Kassel of sand: Sammon's stories were inspired by remarks by
John Kassel, director of the Vermont Department of Natural Resources,
who was along with Gore on the canoe trip. In Sammon's first-day
story, the sense that something was amiss was almost wholly derived
from Kassel's comments. Example:
SAMMON (7/23) (3): "They won't release the water for the
fish when we ask them, but somehow they find themselves able to
release it for a politician," Mr. Kassel groused as he clambered
up the riverbank after the four-mile canoe trip. "The only
reason they did this was to make sure the vice president's canoe
didn't get stuck."
Sammon said the action "irritated" Kassel. But it's
virtually impossible to understand Kassel's point in Sammon's
article. It's never clear what Kassel means in his reference to
releasing water for fish. But it's safe to say that Kassel's grousing
creates the sense that what happened was wrong.
Interesting, then, to note what appeared in a Times editorial
this Tuesday.
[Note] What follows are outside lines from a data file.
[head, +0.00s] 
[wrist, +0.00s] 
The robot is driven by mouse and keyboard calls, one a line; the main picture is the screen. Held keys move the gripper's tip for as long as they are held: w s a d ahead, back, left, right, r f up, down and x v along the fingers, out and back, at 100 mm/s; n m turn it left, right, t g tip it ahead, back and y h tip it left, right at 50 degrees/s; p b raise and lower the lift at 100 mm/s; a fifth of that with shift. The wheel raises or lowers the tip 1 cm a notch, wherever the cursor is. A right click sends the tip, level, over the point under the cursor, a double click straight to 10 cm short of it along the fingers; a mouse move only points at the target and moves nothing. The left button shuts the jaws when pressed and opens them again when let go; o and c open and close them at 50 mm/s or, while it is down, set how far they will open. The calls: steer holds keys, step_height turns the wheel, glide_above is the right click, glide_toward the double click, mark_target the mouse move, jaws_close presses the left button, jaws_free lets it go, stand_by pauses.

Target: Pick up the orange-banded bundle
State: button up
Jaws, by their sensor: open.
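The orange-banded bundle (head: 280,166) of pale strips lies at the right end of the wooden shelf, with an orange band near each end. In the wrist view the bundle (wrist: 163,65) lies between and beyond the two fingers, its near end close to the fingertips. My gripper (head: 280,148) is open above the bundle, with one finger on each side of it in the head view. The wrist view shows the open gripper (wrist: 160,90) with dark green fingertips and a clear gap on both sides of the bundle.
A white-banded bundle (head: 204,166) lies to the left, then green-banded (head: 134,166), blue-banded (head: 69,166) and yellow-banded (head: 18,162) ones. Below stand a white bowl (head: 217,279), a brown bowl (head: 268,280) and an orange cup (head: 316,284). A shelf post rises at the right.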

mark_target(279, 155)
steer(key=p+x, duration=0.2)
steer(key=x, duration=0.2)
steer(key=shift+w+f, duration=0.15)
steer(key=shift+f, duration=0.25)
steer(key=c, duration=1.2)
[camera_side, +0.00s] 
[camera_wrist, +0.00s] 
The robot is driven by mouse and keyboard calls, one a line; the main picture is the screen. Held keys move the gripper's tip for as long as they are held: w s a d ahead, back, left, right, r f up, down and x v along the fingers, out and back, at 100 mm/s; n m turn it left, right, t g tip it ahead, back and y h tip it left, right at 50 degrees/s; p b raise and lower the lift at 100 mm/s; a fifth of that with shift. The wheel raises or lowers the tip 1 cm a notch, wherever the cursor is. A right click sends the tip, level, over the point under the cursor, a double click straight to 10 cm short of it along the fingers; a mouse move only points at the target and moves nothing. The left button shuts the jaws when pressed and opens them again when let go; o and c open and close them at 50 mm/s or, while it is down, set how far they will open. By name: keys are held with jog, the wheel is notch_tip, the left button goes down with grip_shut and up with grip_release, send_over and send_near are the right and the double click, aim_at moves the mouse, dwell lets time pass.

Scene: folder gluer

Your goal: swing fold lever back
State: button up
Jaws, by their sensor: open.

After repeating Kassel's recorded complaints, the
Times editorial said this:
THE WASHINGTON TIMES: Mr. Kassel has since denied making those
claims. (This newspaper stands by its story.)
Readers of the Times' news pages have never been told about
Kassel's reversal. But then, there's a lot of things Times readers
don't hear. In the very same paragraph, the editorial says this:
THE WASHINGTON TIMES: Commission officials say they made the
order "in the interest of safety and good judgment."
In fact, good judgment would dictate that Mr. Gore reschedule
his photo op rather than waste 4 billion gallons of water
It had been four days since the utility explained in detail
that the water produced electricity and hadn't been "wasted."
But then, Times readers never were told that either. Times readers
were told what the paper wanted, in the interest of ginning a
scandal.
Because we care: The utility had also abandoned its estimate
that four billion gallons of water were released. That fact is
a minor book-keeping fact, but the Times didn't mention it, either.